SHORT PROBLEM: Lines containing the word "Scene" should be extracted in full.

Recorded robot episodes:
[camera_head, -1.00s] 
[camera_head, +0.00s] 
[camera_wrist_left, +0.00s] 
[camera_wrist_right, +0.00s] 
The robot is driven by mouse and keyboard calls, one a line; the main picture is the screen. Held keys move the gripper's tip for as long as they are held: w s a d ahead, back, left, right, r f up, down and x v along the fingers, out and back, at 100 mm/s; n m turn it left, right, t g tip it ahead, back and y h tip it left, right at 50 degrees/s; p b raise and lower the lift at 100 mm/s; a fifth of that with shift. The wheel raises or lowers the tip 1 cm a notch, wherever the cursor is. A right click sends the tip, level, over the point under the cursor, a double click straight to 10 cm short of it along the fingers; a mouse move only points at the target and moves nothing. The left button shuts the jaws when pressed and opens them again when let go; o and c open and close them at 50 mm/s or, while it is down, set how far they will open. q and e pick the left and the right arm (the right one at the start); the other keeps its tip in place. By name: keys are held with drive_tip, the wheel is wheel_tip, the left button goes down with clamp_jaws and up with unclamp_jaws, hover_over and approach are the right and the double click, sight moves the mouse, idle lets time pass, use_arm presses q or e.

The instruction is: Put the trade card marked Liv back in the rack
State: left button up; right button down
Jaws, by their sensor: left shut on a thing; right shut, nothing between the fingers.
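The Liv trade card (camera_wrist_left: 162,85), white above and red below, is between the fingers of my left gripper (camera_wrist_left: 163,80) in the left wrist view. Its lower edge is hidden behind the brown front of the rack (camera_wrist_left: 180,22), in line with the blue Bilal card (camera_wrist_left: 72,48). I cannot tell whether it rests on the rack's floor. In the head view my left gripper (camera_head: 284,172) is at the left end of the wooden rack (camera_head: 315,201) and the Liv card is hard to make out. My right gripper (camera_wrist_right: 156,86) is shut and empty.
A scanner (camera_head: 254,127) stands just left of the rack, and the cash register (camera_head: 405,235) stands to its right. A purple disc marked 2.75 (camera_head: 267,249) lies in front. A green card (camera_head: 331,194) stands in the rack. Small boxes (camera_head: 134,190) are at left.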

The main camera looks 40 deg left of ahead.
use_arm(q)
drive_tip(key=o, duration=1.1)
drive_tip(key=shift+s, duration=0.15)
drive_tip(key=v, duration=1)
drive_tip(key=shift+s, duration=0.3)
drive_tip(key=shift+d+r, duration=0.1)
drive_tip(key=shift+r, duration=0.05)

* * *

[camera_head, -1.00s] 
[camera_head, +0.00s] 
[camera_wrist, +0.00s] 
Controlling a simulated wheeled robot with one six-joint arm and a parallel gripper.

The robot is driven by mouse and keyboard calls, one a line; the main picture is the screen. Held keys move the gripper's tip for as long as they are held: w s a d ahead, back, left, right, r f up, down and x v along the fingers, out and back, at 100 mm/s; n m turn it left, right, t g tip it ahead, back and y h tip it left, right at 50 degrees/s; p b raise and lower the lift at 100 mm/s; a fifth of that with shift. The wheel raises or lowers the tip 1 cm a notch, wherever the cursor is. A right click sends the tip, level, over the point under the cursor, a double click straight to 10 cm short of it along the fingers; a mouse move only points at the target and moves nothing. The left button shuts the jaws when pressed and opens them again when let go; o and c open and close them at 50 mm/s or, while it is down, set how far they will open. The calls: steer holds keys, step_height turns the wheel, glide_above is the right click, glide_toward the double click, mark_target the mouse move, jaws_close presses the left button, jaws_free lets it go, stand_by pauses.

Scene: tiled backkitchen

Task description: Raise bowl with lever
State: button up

---

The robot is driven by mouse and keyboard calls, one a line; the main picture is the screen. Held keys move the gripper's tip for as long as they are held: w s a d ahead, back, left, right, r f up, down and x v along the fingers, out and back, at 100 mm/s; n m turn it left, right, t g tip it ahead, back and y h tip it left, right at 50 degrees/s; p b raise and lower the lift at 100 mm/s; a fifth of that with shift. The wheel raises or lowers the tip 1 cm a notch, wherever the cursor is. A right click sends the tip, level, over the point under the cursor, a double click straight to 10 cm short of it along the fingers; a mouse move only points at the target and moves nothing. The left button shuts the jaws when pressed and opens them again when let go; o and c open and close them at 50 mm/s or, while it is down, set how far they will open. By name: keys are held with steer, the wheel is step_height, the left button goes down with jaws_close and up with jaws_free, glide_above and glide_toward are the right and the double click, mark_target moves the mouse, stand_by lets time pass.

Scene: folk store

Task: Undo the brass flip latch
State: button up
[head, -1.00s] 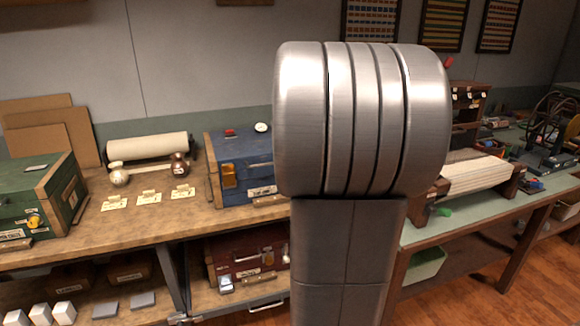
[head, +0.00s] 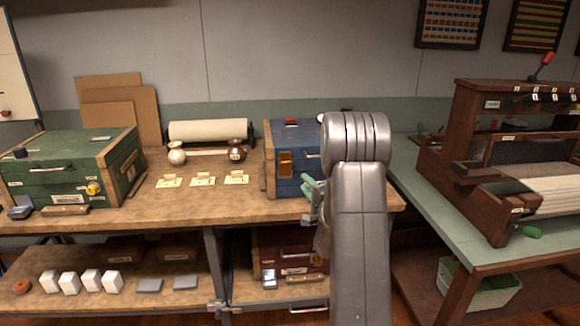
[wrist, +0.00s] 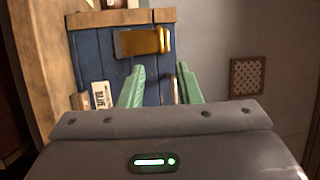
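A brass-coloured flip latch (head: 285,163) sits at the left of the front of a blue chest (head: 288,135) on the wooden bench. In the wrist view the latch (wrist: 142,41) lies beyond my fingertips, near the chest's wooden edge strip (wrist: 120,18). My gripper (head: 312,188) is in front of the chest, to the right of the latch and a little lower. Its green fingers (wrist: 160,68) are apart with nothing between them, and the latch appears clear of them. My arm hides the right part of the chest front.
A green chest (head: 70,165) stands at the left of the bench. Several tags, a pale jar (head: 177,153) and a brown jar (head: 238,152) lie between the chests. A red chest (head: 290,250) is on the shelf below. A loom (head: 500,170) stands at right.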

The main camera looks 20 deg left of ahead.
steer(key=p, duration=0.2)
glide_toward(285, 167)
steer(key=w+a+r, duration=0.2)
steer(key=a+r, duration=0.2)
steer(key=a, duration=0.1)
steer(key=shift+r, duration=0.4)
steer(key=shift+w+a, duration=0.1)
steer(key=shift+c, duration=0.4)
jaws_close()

REPLY TO THE TASK:
Scene: tiled backkitchen
Scene: folk store

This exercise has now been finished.